** Start RECORDS SHOWN **
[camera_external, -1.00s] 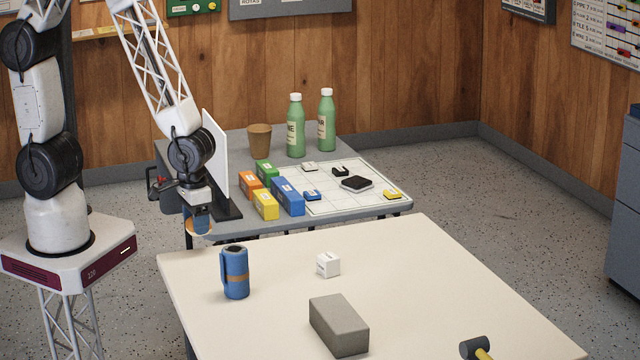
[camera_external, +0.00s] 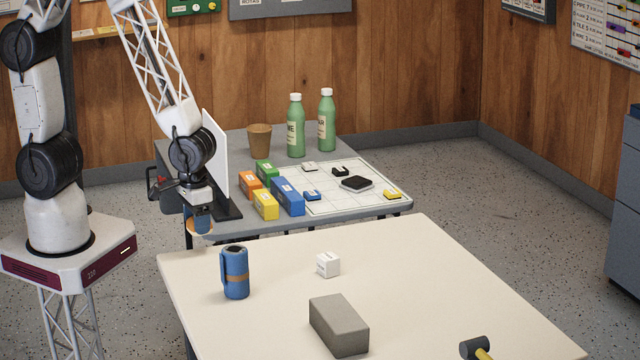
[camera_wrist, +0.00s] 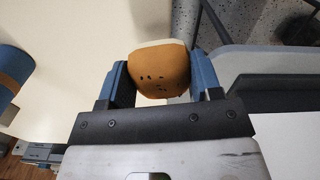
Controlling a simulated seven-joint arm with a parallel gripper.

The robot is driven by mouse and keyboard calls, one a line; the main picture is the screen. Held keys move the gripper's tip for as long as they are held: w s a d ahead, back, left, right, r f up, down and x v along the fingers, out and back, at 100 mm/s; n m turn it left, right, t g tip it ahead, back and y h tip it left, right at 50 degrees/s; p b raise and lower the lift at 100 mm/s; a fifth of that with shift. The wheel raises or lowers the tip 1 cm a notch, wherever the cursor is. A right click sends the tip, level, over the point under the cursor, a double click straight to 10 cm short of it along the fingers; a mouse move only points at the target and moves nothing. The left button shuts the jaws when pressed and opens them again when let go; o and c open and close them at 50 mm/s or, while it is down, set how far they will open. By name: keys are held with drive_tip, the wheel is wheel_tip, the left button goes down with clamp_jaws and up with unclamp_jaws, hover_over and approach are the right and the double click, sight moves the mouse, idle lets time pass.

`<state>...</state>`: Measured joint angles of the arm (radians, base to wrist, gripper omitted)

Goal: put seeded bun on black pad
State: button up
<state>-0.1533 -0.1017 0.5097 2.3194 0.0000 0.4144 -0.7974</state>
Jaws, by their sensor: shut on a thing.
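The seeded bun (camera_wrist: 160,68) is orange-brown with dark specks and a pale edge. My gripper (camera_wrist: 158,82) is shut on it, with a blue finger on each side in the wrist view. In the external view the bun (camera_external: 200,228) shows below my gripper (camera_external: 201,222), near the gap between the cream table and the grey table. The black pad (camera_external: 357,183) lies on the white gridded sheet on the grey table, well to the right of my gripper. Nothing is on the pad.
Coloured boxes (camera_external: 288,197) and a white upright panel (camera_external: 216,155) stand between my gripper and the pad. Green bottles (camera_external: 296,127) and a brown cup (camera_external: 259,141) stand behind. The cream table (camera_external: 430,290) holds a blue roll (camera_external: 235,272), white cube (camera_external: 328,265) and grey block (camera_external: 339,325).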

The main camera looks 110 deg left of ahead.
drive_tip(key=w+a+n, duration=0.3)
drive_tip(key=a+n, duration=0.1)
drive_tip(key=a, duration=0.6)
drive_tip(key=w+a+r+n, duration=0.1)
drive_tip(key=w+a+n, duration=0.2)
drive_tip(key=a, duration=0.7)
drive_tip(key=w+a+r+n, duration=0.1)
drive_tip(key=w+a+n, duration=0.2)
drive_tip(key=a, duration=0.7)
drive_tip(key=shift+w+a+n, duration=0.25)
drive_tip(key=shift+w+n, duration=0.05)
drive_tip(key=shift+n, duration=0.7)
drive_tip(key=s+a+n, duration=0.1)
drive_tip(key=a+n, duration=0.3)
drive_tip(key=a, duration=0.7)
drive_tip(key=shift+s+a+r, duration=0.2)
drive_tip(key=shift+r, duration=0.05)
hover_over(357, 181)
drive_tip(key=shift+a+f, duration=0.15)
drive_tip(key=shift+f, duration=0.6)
** End RECORDS SHOWN **
** Start RECORDS SHOWN **
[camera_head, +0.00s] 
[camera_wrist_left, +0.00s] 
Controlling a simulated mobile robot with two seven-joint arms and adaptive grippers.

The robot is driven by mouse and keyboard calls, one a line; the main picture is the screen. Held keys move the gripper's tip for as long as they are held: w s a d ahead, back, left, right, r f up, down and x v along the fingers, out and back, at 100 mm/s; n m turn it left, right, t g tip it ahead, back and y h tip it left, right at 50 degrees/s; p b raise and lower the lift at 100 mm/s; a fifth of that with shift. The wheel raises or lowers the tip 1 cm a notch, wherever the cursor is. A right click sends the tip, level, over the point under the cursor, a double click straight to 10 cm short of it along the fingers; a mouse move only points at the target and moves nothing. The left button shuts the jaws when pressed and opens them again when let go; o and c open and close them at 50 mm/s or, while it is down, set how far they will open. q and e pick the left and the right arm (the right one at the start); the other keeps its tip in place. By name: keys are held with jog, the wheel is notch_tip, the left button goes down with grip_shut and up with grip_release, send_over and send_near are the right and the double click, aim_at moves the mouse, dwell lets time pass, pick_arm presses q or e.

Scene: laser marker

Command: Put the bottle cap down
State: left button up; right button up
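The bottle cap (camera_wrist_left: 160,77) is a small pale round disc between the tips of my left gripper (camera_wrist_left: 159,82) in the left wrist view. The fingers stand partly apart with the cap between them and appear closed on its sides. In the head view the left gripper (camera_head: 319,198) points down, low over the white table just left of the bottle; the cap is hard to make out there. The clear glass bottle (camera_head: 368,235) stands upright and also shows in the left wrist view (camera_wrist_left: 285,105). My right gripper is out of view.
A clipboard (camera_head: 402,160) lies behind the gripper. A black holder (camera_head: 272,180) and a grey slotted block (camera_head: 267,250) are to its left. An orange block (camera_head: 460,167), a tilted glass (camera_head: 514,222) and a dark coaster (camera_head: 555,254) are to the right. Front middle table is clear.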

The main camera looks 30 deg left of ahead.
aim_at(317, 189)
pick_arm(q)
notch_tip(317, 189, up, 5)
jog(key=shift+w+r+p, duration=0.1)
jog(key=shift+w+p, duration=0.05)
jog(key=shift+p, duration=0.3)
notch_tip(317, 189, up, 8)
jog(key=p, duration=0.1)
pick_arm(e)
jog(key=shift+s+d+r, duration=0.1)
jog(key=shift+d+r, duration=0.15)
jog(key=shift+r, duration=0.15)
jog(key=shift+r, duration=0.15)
** End RECORDS SHOWN **
- **BRIEF**
Lines from the records above that hold "simulated" are the ones to list.

- **REPLY**
Controlling a simulated seven-joint arm with a parallel gripper.
Controlling a simulated mobile robot with two seven-joint arms and adaptive grippers.

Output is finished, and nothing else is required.